### Input data

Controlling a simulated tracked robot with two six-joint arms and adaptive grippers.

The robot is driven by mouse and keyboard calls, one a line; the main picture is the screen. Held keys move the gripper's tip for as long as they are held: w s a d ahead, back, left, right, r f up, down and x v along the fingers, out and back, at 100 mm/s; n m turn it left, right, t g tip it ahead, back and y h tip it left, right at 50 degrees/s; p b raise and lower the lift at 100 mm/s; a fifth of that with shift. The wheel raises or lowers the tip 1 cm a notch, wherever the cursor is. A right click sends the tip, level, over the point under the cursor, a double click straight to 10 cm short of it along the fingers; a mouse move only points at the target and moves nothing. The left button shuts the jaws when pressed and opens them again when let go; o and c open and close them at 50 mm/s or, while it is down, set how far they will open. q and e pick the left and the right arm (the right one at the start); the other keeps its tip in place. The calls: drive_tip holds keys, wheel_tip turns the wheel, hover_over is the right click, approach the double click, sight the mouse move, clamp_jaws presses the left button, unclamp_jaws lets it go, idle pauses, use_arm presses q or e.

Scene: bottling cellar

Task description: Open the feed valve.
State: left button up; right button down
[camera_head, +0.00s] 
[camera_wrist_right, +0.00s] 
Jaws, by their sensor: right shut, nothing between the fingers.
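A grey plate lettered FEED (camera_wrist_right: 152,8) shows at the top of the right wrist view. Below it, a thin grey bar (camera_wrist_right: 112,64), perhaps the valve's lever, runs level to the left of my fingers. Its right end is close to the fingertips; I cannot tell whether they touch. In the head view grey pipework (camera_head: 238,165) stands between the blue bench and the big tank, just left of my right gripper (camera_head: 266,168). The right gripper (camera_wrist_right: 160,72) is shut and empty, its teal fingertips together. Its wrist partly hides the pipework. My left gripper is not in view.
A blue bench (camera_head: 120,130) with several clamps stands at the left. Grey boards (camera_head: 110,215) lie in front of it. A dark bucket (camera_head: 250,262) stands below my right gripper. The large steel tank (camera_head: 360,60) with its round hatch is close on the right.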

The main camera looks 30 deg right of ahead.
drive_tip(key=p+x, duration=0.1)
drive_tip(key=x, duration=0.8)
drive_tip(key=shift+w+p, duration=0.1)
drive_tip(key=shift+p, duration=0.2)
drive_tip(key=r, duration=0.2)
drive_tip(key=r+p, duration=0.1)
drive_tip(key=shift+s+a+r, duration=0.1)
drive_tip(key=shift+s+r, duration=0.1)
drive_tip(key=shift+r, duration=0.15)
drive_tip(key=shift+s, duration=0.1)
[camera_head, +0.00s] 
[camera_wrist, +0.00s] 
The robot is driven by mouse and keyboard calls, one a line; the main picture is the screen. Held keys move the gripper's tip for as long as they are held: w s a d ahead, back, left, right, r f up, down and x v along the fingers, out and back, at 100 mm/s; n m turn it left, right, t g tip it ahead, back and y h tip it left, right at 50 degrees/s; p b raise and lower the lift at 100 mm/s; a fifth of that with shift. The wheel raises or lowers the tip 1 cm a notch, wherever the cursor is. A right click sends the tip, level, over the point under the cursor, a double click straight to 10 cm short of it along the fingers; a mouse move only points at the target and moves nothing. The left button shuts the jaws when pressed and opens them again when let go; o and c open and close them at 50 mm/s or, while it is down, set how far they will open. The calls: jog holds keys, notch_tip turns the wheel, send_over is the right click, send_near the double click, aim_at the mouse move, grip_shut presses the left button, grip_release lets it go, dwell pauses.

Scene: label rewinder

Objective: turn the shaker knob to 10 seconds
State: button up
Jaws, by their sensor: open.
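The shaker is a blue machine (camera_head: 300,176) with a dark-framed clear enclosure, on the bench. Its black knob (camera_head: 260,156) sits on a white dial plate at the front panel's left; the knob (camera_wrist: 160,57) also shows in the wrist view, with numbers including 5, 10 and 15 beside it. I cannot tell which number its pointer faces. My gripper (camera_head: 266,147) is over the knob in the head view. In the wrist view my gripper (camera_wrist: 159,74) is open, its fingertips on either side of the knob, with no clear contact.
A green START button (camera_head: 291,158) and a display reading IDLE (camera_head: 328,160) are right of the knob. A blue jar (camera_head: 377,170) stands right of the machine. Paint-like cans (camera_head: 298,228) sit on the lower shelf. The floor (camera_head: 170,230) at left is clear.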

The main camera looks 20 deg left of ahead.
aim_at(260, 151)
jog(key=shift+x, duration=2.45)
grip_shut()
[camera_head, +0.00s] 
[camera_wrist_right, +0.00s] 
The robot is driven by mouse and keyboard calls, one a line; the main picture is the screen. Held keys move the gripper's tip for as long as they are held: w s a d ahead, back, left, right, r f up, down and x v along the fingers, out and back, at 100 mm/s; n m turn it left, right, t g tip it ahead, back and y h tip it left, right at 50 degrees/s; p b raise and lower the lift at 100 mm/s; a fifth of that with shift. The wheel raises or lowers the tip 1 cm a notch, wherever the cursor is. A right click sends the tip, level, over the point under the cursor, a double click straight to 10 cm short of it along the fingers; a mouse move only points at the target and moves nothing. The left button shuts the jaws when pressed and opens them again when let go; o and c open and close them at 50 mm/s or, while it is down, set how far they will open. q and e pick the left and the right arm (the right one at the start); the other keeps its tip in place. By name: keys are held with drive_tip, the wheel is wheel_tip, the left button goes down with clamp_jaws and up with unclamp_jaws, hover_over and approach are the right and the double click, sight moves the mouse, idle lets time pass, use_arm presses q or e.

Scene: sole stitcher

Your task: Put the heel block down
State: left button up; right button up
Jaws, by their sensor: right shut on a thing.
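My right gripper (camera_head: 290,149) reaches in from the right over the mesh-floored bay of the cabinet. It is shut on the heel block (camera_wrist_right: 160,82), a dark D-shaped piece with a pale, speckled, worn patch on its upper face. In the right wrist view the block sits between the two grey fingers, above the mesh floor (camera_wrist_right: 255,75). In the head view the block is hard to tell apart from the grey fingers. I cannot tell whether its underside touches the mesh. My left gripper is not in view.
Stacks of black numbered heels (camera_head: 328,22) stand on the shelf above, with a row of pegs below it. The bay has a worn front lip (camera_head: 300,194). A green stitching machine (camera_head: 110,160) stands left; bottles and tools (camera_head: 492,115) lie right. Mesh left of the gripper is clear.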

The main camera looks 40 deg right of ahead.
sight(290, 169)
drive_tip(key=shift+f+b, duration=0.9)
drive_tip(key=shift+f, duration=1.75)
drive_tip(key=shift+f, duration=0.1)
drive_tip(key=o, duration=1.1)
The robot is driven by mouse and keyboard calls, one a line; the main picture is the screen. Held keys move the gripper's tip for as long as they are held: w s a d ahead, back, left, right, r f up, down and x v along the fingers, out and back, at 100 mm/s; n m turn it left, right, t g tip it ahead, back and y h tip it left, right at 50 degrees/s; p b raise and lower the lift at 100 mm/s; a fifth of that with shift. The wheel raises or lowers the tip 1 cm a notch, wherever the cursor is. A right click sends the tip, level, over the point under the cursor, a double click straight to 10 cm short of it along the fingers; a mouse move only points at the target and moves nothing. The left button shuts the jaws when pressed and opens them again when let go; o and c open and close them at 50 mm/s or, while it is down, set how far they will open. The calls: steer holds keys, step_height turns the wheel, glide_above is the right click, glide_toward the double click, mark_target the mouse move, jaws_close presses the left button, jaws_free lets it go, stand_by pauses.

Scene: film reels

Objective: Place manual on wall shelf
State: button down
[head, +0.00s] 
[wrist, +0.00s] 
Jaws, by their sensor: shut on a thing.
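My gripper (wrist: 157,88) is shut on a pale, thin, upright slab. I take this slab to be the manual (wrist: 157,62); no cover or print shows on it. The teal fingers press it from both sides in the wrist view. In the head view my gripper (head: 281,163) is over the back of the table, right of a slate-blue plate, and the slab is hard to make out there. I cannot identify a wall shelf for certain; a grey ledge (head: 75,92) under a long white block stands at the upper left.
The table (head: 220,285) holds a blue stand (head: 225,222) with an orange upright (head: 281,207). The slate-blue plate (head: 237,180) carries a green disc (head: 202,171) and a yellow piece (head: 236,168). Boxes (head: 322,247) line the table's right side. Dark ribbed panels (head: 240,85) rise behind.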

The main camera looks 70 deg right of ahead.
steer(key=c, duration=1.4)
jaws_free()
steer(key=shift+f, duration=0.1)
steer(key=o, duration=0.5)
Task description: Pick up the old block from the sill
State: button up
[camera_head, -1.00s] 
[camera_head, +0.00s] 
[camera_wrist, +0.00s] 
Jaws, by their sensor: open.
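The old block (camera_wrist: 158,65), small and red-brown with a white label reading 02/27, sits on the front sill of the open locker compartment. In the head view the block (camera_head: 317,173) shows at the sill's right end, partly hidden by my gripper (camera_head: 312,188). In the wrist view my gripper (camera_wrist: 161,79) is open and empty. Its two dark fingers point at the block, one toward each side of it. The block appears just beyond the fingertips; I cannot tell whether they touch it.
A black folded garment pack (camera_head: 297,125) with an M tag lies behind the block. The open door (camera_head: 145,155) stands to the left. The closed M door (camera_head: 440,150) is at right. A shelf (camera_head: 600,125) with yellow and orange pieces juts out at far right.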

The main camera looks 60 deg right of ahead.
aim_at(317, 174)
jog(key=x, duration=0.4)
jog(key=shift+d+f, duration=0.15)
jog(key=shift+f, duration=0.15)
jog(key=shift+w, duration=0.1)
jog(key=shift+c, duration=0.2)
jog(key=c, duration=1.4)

### To be done
Pull out all lines from the entries above that include the word "description".

### Result
Task description: Open the feed valve.
Task description: Pick up the old block from the sill

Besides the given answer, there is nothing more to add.